__Short exercise__
Print, exactly as given, each line of the data from the line containing "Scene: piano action" up to and including its last line.
—————
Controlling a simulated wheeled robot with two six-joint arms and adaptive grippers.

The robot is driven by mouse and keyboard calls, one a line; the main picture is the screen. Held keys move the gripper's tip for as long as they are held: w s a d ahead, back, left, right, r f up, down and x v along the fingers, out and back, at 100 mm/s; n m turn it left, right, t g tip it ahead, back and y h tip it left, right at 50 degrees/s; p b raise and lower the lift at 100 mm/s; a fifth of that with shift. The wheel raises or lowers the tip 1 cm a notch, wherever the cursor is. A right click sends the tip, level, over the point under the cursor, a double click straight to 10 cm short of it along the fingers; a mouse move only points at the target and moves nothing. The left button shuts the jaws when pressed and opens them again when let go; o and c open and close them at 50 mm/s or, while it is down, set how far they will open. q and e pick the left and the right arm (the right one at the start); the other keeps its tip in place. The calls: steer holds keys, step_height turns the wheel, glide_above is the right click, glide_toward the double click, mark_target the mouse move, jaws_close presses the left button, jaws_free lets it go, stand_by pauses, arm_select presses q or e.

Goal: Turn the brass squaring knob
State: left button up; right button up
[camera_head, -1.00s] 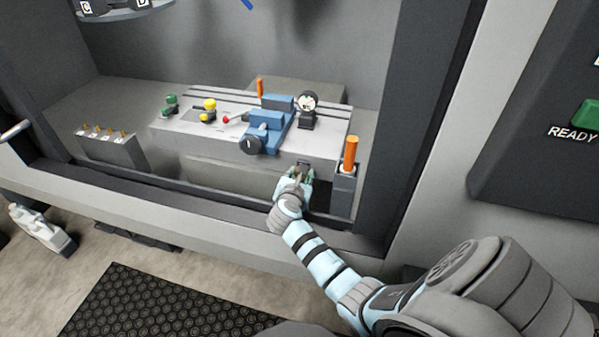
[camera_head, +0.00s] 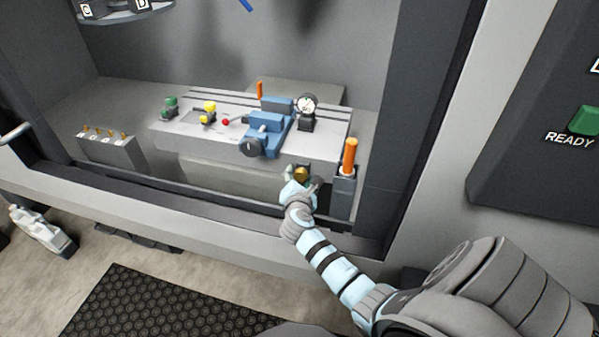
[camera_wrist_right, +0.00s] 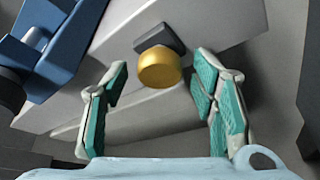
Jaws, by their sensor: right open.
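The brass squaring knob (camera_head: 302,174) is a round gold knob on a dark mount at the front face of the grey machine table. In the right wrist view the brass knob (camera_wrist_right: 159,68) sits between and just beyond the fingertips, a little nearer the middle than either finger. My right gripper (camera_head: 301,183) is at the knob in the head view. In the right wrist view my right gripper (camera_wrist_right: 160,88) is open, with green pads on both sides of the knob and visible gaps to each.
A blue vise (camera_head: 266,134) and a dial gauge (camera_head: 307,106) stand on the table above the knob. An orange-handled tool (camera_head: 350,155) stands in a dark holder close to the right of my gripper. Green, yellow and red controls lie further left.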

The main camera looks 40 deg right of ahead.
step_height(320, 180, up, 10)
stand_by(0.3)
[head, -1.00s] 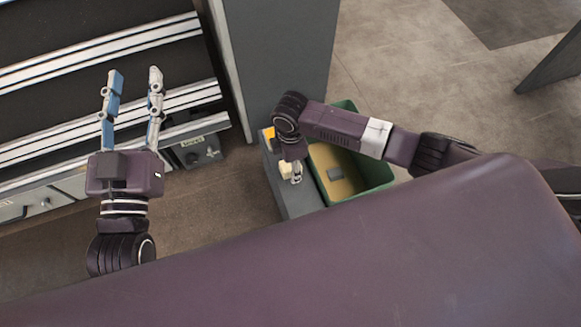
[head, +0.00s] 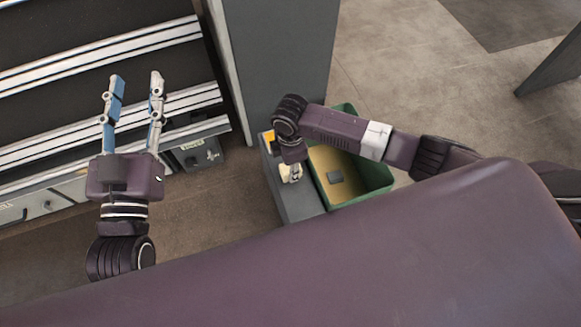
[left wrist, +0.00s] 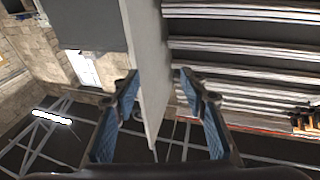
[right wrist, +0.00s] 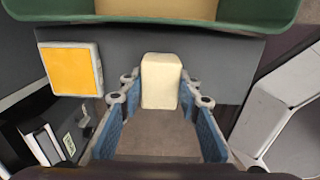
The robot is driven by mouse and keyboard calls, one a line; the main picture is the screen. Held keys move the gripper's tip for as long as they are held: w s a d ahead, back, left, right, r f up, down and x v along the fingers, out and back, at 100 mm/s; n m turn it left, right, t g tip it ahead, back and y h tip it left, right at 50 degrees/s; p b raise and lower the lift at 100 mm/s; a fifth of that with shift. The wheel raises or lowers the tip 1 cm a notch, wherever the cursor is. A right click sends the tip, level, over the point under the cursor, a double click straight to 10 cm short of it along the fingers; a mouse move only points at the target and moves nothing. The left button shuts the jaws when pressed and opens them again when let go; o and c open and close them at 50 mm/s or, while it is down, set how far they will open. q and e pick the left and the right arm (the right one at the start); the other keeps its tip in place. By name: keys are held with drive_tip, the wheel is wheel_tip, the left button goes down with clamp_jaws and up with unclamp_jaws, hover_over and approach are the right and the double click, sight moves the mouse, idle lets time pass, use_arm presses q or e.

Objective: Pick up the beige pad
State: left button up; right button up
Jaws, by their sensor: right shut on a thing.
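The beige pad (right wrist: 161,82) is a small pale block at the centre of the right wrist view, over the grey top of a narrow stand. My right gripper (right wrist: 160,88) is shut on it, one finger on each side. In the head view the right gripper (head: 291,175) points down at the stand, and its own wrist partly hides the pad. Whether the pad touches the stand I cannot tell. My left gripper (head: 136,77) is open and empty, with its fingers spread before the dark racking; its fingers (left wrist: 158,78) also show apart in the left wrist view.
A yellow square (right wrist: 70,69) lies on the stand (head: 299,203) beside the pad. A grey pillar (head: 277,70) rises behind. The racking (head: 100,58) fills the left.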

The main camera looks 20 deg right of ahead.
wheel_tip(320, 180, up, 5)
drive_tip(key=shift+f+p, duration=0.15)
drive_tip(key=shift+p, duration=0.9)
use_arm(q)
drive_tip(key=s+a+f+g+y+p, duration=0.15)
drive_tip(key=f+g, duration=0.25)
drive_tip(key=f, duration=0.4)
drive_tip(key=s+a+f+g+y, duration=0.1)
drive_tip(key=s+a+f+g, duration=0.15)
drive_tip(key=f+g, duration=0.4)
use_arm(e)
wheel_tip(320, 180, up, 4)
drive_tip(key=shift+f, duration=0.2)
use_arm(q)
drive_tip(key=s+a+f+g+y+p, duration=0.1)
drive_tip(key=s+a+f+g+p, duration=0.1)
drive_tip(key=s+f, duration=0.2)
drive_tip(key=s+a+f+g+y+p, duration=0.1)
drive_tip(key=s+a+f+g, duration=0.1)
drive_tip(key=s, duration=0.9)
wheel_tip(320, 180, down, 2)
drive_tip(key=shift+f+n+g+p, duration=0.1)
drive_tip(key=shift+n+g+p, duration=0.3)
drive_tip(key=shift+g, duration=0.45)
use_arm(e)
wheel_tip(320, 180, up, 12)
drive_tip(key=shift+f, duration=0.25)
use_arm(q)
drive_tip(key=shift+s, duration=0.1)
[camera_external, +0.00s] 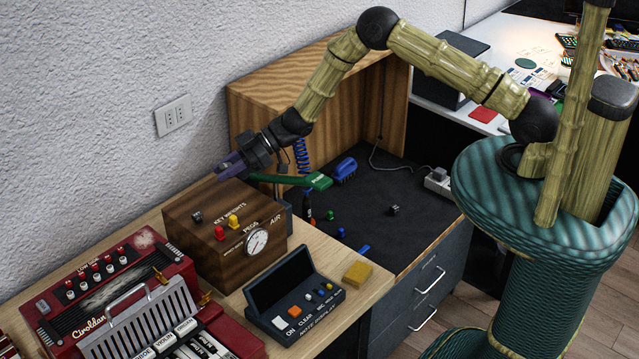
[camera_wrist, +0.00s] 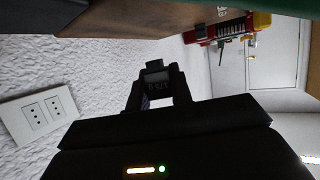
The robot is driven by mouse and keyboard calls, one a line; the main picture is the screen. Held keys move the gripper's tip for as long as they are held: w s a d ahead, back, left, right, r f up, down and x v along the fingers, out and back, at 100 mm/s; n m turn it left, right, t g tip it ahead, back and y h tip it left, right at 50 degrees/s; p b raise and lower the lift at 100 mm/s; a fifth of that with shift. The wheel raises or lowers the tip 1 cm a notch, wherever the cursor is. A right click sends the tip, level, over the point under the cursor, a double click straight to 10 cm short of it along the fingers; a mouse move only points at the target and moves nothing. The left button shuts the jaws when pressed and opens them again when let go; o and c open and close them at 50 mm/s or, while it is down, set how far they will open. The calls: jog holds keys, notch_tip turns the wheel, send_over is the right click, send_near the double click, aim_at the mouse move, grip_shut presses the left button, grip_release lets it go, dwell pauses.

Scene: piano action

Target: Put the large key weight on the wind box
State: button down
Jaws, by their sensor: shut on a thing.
—————
__Correct result__
Scene: piano action

Target: Put the large key weight on the wind box
State: button down
Jaws, by their sensor: shut on a thing.

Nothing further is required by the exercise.